### INSTRUCTION
Read the listing and extract each line that includes the word "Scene".

### MATERIAL FOR THE TASK
>>>>

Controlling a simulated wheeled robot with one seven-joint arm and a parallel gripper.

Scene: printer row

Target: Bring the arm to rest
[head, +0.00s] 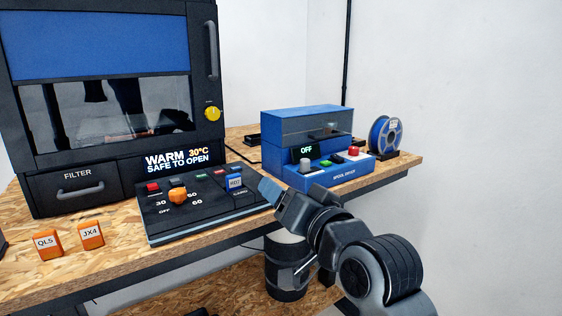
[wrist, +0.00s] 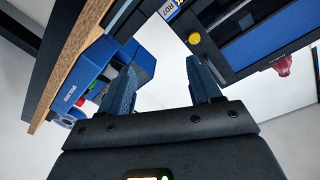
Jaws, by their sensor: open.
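My arm reaches in from the lower right of the head view, in front of the bench edge. My gripper (head: 270,192) is near the bench's front edge, between the black control panel (head: 195,205) and the blue spool dryer (head: 315,150). In the wrist view my gripper (wrist: 163,75) shows two dark blue fingers standing apart with nothing between them. From these views I cannot tell whether the fingertips touch anything.
The printer (head: 110,90) stands at the left, its display reading WARM 30°C, SAFE TO OPEN. Orange blocks QL5 (head: 48,243) and JX4 (head: 91,235) sit on the bench (head: 120,255). A blue spool (head: 385,135) stands at right. The floor right of the bench looks clear.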

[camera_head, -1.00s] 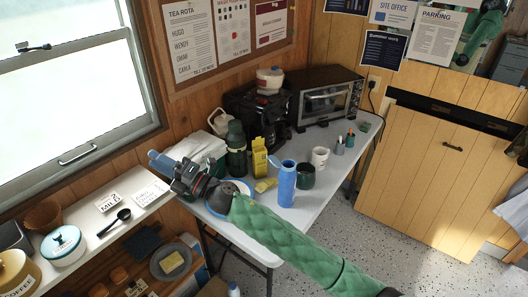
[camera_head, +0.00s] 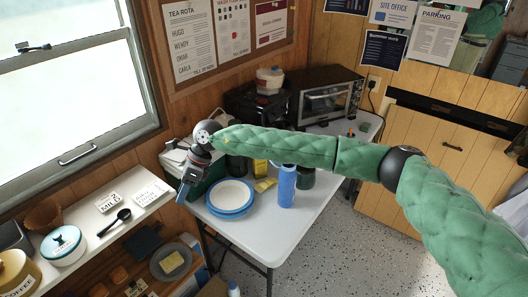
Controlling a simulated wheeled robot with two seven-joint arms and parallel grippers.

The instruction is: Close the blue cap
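A tall blue bottle (camera_head: 287,188) stands upright on the white table (camera_head: 262,238). A small blue piece, possibly its cap, juts out to the left at the bottle's top. My green-sleeved right arm passes in front and partly hides the top. My right gripper (camera_head: 185,190) points downward beyond the table's left end, well to the left of the bottle and apart from it. Something blue shows at its fingertips; I cannot tell whether this is the fingers themselves or a held thing, nor whether they are open. My left gripper is not in view.
Stacked plates, white on blue (camera_head: 231,197), lie left of the bottle. A yellow carton (camera_head: 260,167) and a dark green mug (camera_head: 306,178) stand close by. A toaster oven (camera_head: 327,96) is at the back. The table's front is clear. A shelf (camera_head: 85,225) runs along the left.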

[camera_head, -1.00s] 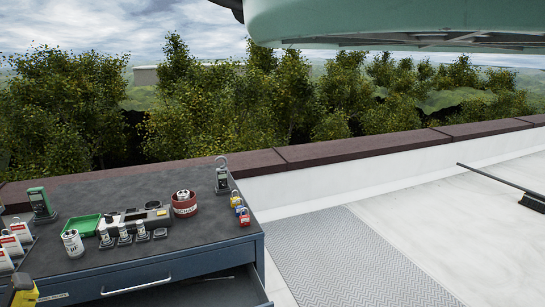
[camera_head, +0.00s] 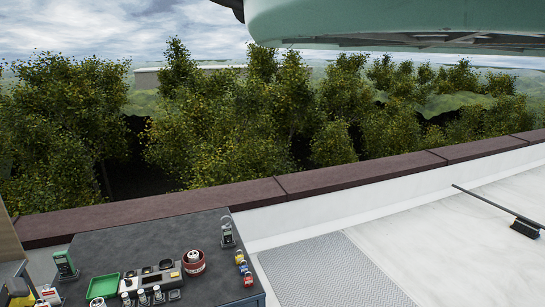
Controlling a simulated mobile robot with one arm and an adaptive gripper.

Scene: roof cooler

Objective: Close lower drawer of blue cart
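The blue cart shows at the lower left, with its dark grey top (camera_head: 130,245) in view and a sliver of its blue side at the right corner. Its drawers lie below the picture's bottom edge, so I cannot tell how the lower drawer stands. My gripper is not in view.
On the cart top are a green tray (camera_head: 103,286), a red-and-white roll (camera_head: 194,262), small padlocks (camera_head: 244,270), a meter (camera_head: 227,234) and a green device (camera_head: 65,265). A parapet (camera_head: 330,180) runs behind. A grey walkway mat (camera_head: 335,272) and a broom (camera_head: 524,227) lie to the right.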

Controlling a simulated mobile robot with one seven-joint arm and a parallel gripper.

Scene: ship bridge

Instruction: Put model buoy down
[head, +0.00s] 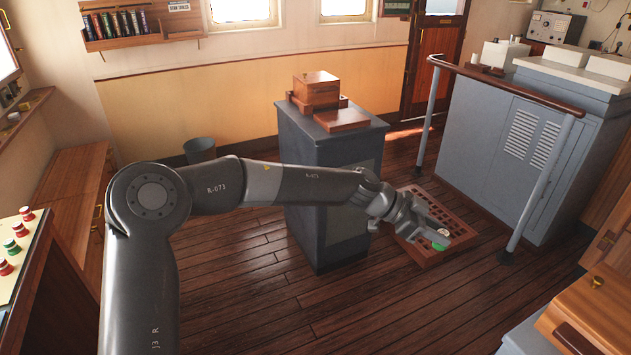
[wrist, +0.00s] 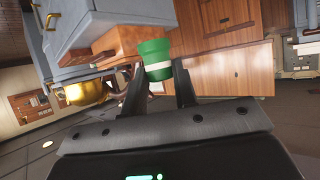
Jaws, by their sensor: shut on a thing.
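The model buoy is green with a white band. In the wrist view the buoy (wrist: 155,52) sits between the two fingers of my gripper (wrist: 158,78), which is shut on it. In the head view my gripper (head: 430,234) is at the end of the outstretched arm, to the right of the pedestal. Only a small green part of the buoy (head: 440,246) shows there, with the fingers covering much of the rest. The buoy appears in front of the red-brown floor grating; its height above it is unclear.
A blue-grey pedestal (head: 330,180) with a wooden box (head: 316,88) on top stands mid-room. A red-brown grating (head: 431,262) lies on the plank floor. A handrail (head: 545,190) and grey console (head: 520,145) stand right. Several small red and green pieces (head: 20,229) stand on a left panel.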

<<<<

### TASK SOLUTION
Scene: printer row
Scene: roof cooler
Scene: ship bridge

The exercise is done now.